Конфликт Попова с Волынским в следующем совместном спектакле — «Другая» Г. Бара (перевод Ф. Ф. Комиссаржевского) перерос в разрыв. Попов не разделял идеалистических взглядов Волынского и отказался значиться автором постановки. Этот спор и победа Волынского отразились на спектакле, сделав его символическим обобщением безудержной, почти патологической страсти, в то время как Попов пытался выявить социальный смысл пьесы. В отношении к спектаклю у Волынского было больше логики. Все дело в том, что пьеса не могла впрямую соответствовать прогрессивным настроениям, несмотря на якобы революционные приметы. Были восстановлены вычеркнутые цензором слова пролетария Августа о потерянной жизни, о жажде мести, о русских, от которых придет эта месть, и о начавшихся волнениях на улице. Но все эти признаки социальной бури выглядели у автора как отвлеченные разговоры и шум толпы. Поэтому даже восстановление цензурных вымарок не приблизило пьесу к современности. Кугель, Чулков и другие критики с полной справедливостью отнеслись отрицательно к наивным попыткам автора соединить любовь и революцию.
Комиссаржевская увидела в пьесе нелегкую судьбу одаренного человека. Лида Линд — девятнадцатилетняя скрипачка, существо духовно утонченное и надломленное. Ей говорят: «В вашей игре звучит мудрость более глубокая, чем, может быть, в людских словах». Ее артистические успехи, помолвка с любящим человеком — эти внешние приметы благополучия оказываются ненадежными. Неровное настроение Лиды — то слишком радостное, то слишком грустное — сулит беду. Неожиданно появляется некто Амшль, в прошлом импресарио и возлюбленный Лиды Линд. Его власть над ней всесильна. В Лиде просыпается другая женщина, раба этого господина. Дикая страсть уводит ее от любимого человека, ломает артистическую карьеру.
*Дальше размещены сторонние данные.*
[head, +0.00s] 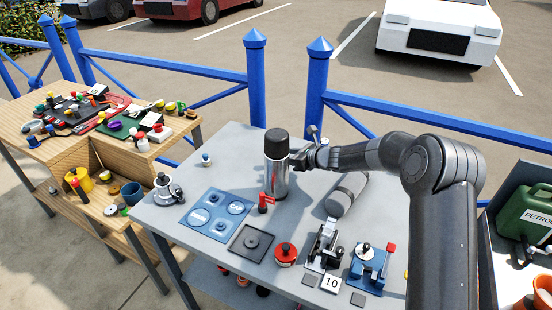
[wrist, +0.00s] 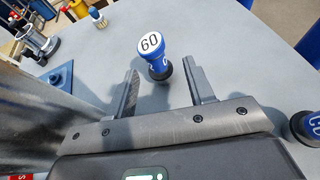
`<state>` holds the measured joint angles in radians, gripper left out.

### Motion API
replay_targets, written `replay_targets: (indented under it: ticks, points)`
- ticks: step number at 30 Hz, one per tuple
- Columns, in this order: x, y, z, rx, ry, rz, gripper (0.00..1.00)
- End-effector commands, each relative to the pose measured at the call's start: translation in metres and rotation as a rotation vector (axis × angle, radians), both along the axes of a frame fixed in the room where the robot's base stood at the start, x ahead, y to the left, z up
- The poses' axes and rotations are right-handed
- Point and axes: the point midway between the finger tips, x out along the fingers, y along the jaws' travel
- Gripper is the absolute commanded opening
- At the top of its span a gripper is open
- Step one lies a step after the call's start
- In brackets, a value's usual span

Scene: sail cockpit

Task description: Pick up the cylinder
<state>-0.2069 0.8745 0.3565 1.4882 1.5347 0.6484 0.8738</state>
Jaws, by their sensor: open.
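Two things have a cylinder shape on the grey table. A tall shiny steel cylinder with a black top (head: 276,168) stands upright near the back edge. A grey cylinder (head: 347,193) lies on its side to the right of it. My gripper (head: 301,158) is low, just right of the steel cylinder in the head view; whether they touch is unclear. In the wrist view my gripper (wrist: 160,68) is open. A blue piece with a white top marked 60 (wrist: 150,44) shows between and beyond the fingertips. A large metallic surface (wrist: 35,120) fills the left side.
A blue plate with round discs (head: 217,213), a red knob (head: 286,252) and small clamp-like devices (head: 368,265) occupy the table front. Another blue piece (wrist: 307,126) is at the right in the wrist view. A blue fence (head: 190,68) runs behind.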

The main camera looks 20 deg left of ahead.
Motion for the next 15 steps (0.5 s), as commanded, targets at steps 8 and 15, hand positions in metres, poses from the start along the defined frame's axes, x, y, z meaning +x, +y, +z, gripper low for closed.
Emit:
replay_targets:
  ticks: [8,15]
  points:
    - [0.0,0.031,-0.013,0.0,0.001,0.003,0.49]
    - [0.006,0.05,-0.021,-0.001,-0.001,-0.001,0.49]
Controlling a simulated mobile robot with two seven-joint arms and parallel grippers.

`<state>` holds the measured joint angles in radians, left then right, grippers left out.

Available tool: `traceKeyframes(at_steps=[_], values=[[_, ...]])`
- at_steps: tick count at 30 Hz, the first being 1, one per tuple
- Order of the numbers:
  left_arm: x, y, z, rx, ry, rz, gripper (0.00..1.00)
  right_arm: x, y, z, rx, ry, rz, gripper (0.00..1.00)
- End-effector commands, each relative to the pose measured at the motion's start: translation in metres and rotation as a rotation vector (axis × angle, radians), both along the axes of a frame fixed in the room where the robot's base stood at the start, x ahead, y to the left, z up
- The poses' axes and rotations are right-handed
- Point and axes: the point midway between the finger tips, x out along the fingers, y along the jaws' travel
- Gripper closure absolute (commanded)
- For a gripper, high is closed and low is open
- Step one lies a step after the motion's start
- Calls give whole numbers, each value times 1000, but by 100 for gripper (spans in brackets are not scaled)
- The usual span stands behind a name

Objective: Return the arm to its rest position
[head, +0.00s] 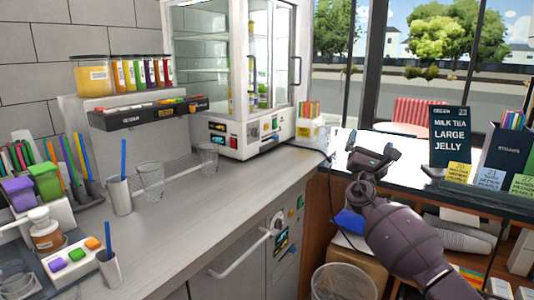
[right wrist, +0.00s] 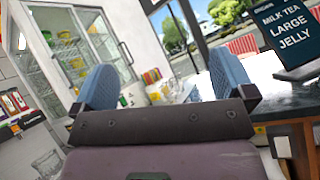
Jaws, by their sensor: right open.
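My right arm comes in from the lower right of the head view, with its gripper (head: 372,155) raised near the corner where the counter meets the window-side ledge. In the right wrist view the two blue fingers of the right gripper (right wrist: 165,88) stand wide apart with nothing between them. My left gripper is in neither view.
The grey counter (head: 190,225) holds two clear cups (head: 151,180), straw holders and a dispenser rack (head: 150,112). A glass-door cabinet (head: 240,75) stands at the back. A menu sign (head: 450,135) stands on the right ledge. A bin (head: 342,283) is below.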

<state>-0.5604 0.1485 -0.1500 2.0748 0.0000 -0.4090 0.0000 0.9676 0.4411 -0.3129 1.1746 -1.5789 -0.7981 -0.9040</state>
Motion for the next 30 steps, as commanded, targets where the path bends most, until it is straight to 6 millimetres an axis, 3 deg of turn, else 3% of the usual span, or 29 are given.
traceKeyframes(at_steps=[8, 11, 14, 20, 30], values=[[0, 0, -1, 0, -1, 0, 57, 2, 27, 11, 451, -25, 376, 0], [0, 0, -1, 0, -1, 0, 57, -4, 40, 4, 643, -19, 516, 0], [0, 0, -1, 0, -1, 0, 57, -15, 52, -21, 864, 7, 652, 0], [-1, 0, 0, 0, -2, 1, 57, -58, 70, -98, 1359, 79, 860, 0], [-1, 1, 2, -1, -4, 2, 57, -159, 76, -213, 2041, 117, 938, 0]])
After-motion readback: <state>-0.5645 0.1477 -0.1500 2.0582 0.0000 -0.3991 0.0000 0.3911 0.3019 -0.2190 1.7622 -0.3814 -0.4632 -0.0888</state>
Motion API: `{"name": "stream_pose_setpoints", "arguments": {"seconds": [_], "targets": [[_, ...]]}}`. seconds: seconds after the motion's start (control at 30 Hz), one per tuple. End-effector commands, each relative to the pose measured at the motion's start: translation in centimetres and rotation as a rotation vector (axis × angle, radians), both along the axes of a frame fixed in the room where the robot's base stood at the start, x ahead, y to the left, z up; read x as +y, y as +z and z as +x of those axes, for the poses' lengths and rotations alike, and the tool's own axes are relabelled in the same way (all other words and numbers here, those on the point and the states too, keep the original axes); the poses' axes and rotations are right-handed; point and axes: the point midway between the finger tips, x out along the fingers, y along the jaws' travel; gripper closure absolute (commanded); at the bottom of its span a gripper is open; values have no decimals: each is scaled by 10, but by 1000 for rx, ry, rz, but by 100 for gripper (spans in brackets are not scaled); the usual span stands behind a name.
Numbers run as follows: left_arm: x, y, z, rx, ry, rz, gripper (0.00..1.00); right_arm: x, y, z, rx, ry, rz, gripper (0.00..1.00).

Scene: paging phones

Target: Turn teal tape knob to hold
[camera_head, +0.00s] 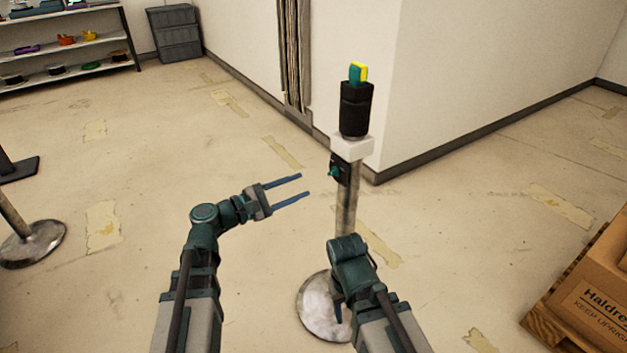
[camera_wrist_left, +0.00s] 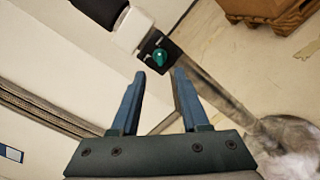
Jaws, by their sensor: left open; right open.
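The teal knob (camera_head: 334,172) sits on a small dark plate on the side of a metal post, below a white block. In the left wrist view the teal knob (camera_wrist_left: 160,56) shows beyond the fingertips, roughly between them. My left gripper (camera_head: 304,187) is open and empty, to the left of the knob and apart from it. Its two blue fingers also show in the left wrist view (camera_wrist_left: 159,74). My right gripper (camera_head: 338,307) points downward in front of the post's base; its fingers are mostly hidden behind its own arm.
The post (camera_head: 346,215) stands on a round metal base (camera_head: 318,305) and carries a black device (camera_head: 355,108) with a teal and yellow top. A wall corner is close behind. Cardboard boxes (camera_head: 604,290) on a pallet stand at right. Shelves (camera_head: 65,47) are at far left.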

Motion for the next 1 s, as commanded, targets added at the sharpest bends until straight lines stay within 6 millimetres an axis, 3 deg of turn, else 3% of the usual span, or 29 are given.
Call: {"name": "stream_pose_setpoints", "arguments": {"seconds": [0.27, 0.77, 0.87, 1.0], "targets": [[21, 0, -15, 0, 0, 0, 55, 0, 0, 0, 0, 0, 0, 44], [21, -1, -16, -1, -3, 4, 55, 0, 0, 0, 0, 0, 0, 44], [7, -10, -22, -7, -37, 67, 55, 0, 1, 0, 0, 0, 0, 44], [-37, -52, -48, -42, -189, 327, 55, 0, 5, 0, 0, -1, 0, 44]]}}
И в предсмертные минуты выбор ее предопределен. Она ищет Амшля.
Комиссаржевскую притягивала всякая непростая судьба. Не сенсаций она искала, а, напротив, того, что слишком знакомо и ей, и обществу. Вряд ли когда-нибудь актриса расставалась с памятью о своей трагической юности, о сложной личной жизни. «В современном мире люди стали неспособными жить», — говорит один из героев пьесы. Эту неспособность жить актриса подмечала во многих людях. Она подозревала ее и в себе. И вся жизнь стала борьбой с этой неспособностью, раздвоенностью. В пьесе побеждала не женщина с душой и талантом, а жертва инстинктов. Роль открывала актрисе истину современного характера, разъятого чьей-то жестокой властью.
Герцен пишет о полноте наслаждения и страдания как необходимых элементах истинной жизни. Цветаева предпочитает «полноту страдания — пустоте счастья». Художнику нельзя ограждать себя от горя, иначе никогда не приблизишься к его причине.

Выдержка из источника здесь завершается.